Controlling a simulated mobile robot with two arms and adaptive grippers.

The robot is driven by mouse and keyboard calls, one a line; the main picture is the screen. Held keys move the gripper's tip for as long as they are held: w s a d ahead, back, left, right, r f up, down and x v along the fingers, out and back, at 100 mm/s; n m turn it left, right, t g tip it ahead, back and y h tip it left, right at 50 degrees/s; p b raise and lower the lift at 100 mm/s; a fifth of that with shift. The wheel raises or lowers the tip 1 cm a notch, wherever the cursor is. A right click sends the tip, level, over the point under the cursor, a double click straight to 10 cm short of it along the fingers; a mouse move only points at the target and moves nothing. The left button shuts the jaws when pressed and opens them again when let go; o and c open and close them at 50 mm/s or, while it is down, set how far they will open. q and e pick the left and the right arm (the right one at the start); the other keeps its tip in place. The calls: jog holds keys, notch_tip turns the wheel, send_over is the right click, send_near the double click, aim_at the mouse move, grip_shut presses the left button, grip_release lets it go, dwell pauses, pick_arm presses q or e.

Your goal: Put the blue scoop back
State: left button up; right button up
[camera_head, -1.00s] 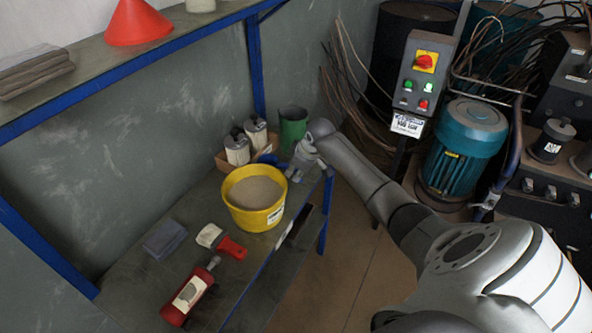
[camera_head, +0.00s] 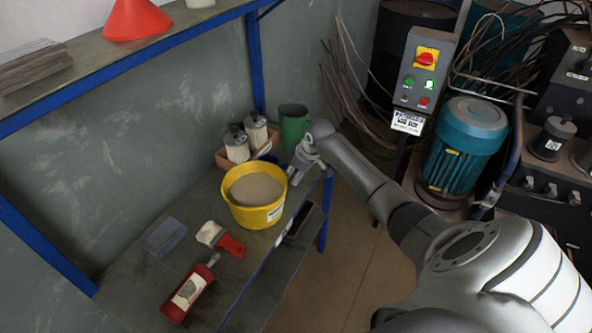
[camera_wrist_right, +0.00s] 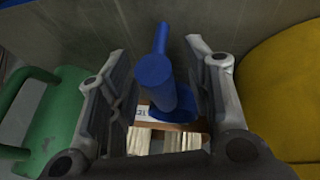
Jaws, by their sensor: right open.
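The blue scoop (camera_wrist_right: 157,82) shows in the right wrist view, its round handle end pointing toward the camera. It stands between the two spread fingers of my right gripper (camera_wrist_right: 158,50), which is open with gaps on both sides of the handle. In the head view my right gripper (camera_head: 299,168) is at the bench's right end, between the yellow bucket (camera_head: 252,212) of sand-coloured powder and the green jug (camera_head: 293,128). What the scoop's far end rests on is unclear. My left gripper is not in view.
A cardboard box (camera_head: 224,161) with white-bodied bottles stands behind the bucket. A shelf with a red funnel (camera_head: 137,19) runs above.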

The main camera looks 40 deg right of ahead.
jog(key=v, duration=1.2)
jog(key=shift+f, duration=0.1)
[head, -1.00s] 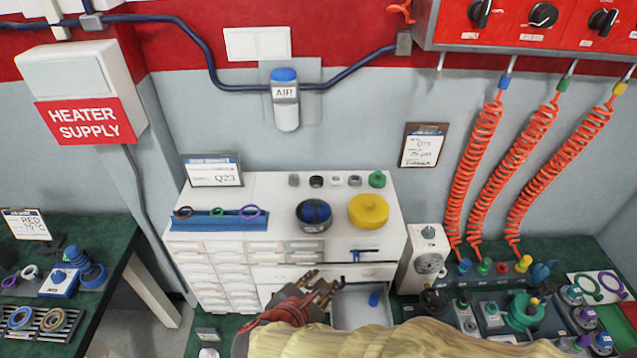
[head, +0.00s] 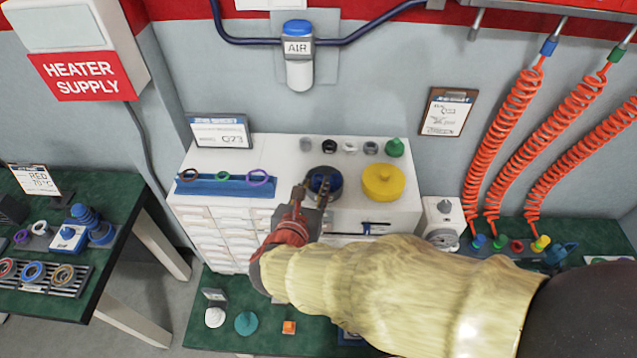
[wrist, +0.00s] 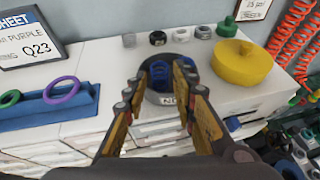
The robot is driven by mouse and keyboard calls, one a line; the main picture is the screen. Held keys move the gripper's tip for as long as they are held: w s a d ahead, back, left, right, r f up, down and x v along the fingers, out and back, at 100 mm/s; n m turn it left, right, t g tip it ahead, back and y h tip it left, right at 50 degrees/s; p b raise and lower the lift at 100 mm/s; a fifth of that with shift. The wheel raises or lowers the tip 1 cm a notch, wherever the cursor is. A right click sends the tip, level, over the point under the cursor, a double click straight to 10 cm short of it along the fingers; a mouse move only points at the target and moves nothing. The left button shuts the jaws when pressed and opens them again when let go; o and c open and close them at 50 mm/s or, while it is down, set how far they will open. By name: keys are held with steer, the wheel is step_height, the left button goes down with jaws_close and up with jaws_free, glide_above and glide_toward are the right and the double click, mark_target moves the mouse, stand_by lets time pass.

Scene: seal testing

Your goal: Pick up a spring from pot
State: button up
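A round dark pot (head: 334,197) stands on the white cabinet top, left of a yellow round lid-like piece (head: 383,184). Blue rounded shapes (wrist: 160,76), apparently springs, fill the pot; single ones are hard to tell apart.
A blue rack (head: 225,186) with several rings lies left of the pot. Small caps and a green piece (head: 394,147) stand in a row behind it. A Q23 sign (head: 219,132) stands at the back left.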

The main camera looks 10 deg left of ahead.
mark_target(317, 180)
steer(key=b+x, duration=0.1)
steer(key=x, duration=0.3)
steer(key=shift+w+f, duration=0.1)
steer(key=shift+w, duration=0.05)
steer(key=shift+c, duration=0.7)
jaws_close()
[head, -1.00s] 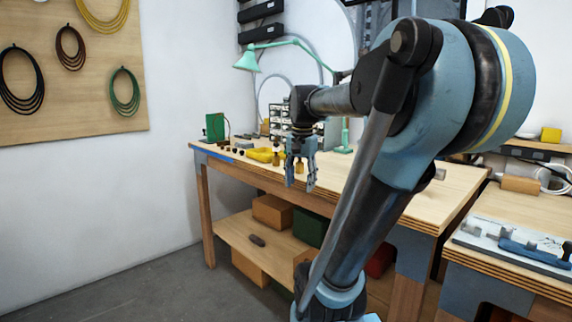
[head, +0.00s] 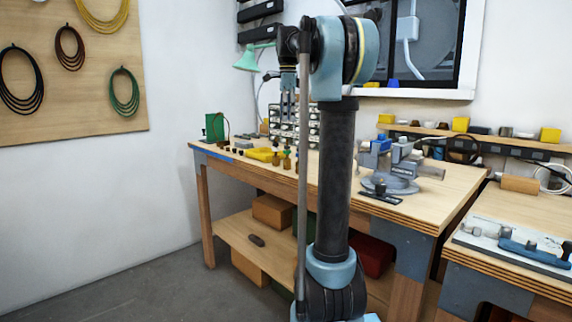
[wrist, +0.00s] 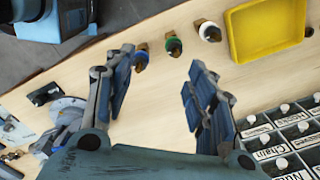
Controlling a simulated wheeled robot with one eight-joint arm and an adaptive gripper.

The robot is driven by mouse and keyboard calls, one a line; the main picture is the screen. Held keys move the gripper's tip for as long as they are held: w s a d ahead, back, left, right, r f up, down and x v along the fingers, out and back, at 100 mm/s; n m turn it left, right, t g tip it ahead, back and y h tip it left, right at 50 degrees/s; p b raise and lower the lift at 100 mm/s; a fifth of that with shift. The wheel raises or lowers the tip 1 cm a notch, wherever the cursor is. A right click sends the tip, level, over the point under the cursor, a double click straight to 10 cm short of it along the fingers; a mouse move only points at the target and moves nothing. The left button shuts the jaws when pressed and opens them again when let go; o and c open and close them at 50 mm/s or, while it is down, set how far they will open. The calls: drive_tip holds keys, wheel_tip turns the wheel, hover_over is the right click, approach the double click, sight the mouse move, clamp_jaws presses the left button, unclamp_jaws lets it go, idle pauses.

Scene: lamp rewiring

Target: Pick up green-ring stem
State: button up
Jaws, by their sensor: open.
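The green-ring stem (wrist: 173,46) stands on the bench in the wrist view, a small brownish piece with a green collar. It sits between a blue-ring stem (wrist: 140,60) and a white-ring stem (wrist: 208,31). My gripper (wrist: 162,68) is open and empty, its fingers spread. In the picture the green-ring stem shows just beyond the gap between the fingertips, and the blue-ring stem shows close by the left fingertip. In the head view my gripper (head: 288,104) hangs pointing down, above the bench, and the green-ring stem (head: 287,160) shows below it.
A yellow tray (wrist: 266,28) lies beside the stems. A labelled drawer cabinet (wrist: 285,140) is close by the right finger. A vise-like fixture (head: 390,170) stands farther right on the bench (head: 440,190). Bare wood lies beneath the fingers.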

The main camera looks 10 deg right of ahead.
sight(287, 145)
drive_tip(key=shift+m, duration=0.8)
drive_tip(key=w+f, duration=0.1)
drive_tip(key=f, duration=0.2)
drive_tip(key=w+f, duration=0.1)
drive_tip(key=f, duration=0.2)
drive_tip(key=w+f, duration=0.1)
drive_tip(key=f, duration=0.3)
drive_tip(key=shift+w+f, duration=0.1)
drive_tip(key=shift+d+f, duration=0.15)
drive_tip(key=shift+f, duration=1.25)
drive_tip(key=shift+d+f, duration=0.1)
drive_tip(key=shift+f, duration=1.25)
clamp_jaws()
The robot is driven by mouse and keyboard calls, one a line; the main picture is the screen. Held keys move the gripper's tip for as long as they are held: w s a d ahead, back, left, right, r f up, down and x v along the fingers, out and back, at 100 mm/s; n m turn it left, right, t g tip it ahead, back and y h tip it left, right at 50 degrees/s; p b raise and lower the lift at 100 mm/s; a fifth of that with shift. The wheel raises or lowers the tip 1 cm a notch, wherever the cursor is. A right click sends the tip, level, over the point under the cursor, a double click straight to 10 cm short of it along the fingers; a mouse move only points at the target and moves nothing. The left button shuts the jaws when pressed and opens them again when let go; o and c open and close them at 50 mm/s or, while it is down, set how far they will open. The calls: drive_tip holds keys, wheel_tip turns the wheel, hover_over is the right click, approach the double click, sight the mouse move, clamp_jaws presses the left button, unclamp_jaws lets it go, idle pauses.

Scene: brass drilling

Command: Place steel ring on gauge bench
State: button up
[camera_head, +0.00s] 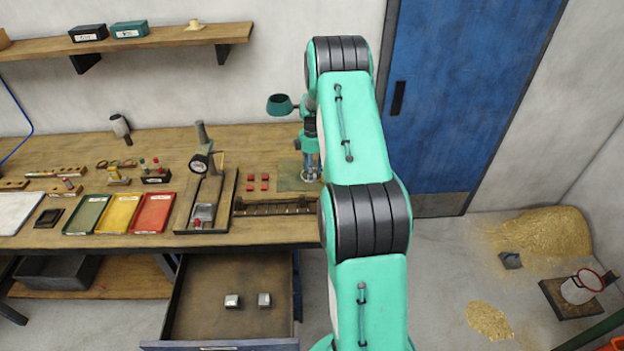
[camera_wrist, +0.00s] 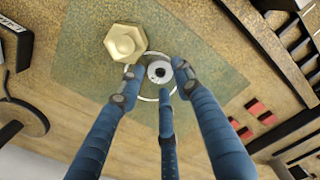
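My gripper (camera_wrist: 157,78) points down over a green mat (camera_head: 291,178) on the workbench. Its three blue fingers are spread around a pale round steel piece with a dark centre, which looks like the steel ring (camera_wrist: 159,72). A thin bright circle runs past the fingertips. I cannot tell whether the fingers touch the ring or only surround it. In the head view the gripper (camera_head: 311,174) is partly hidden by my arm. The gauge bench (camera_head: 202,170), a stand with a dial on a dark-framed base, stands to the left of the mat. A grey block lies on its front end.
A brass hex piece (camera_wrist: 125,42) sits on the mat close to the fingers. Green, yellow and red trays (camera_head: 153,213) lie farther left. An open drawer (camera_head: 240,325) juts out below.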

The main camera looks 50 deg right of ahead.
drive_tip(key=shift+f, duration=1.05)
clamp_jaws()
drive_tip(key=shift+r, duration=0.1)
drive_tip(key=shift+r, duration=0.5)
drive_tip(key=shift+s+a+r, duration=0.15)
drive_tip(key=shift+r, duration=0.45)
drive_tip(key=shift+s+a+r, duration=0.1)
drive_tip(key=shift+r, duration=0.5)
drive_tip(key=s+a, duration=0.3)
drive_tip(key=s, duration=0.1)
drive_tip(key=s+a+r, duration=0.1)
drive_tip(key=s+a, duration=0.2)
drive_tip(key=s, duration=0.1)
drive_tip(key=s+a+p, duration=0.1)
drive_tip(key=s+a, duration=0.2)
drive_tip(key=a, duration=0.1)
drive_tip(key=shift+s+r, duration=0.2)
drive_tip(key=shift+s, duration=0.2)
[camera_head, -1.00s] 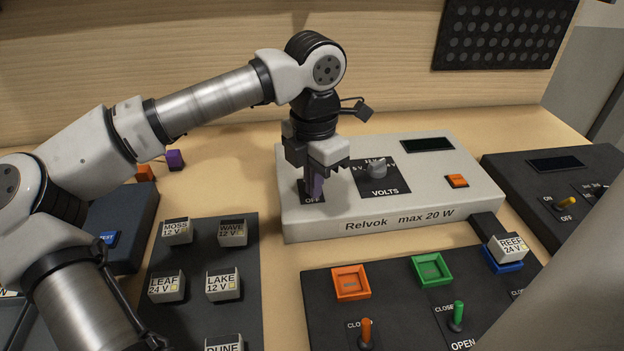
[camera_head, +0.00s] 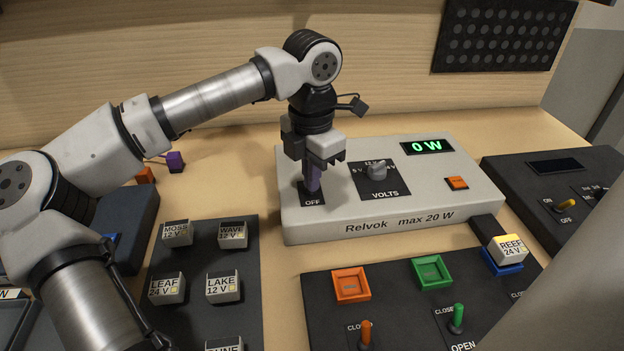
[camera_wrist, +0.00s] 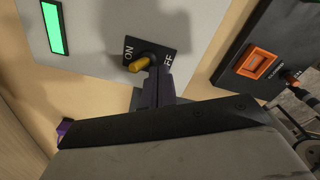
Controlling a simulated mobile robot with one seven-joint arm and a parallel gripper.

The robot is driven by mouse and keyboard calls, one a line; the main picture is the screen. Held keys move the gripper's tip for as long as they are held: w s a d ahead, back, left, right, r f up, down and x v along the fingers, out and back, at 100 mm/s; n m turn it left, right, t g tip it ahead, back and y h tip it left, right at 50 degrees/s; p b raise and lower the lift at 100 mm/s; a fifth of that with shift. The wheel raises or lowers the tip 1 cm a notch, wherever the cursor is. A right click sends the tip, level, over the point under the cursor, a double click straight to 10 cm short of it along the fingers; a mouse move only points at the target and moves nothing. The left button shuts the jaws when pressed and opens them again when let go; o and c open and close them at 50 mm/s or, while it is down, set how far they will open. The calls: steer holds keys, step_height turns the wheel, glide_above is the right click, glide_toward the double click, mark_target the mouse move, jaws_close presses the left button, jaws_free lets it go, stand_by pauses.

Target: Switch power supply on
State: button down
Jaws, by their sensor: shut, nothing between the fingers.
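The power supply (camera_head: 400,207) is a light grey box labelled "Relvok max 20 W".
The volts knob (camera_head: 377,170) and an orange button (camera_head: 457,183) are on the same box. A tray of labelled blocks (camera_head: 250,310) stands in front at left. A panel with coloured sockets and toggles (camera_head: 400,310) is in front at right. A dark switch box (camera_head: 590,170) stands at right.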

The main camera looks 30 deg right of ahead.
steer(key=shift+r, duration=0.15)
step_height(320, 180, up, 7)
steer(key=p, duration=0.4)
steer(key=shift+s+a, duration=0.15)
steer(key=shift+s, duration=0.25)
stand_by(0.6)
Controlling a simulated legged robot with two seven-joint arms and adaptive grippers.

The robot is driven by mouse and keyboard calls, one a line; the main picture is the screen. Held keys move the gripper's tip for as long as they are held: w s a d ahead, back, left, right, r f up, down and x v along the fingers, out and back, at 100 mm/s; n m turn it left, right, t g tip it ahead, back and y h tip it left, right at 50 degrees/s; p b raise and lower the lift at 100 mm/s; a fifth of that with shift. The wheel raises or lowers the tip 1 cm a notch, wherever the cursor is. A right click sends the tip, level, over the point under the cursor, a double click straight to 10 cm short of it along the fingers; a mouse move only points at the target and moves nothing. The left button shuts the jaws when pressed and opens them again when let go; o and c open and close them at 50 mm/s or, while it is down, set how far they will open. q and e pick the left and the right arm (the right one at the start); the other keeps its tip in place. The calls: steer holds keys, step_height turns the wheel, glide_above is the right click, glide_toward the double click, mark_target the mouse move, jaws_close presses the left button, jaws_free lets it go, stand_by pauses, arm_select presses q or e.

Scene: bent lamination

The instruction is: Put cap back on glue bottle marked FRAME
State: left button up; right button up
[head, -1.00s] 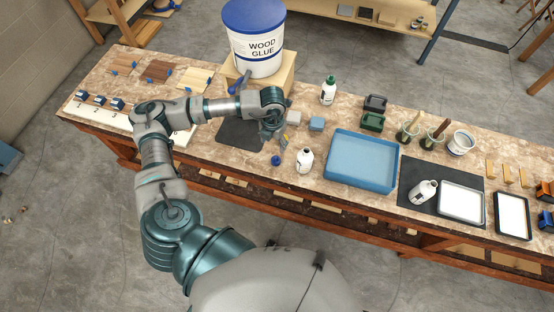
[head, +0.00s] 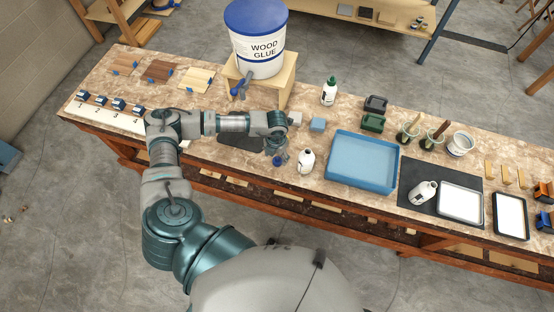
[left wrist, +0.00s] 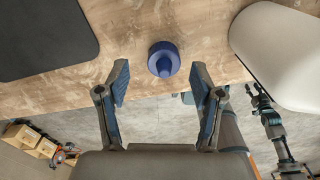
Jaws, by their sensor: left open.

====================

Exercise aim ▸ Using the records above, list each line that includes "Your".

Written solution ▸
Your goal: Put the blue scoop back
Your goal: Pick up a spring from pot

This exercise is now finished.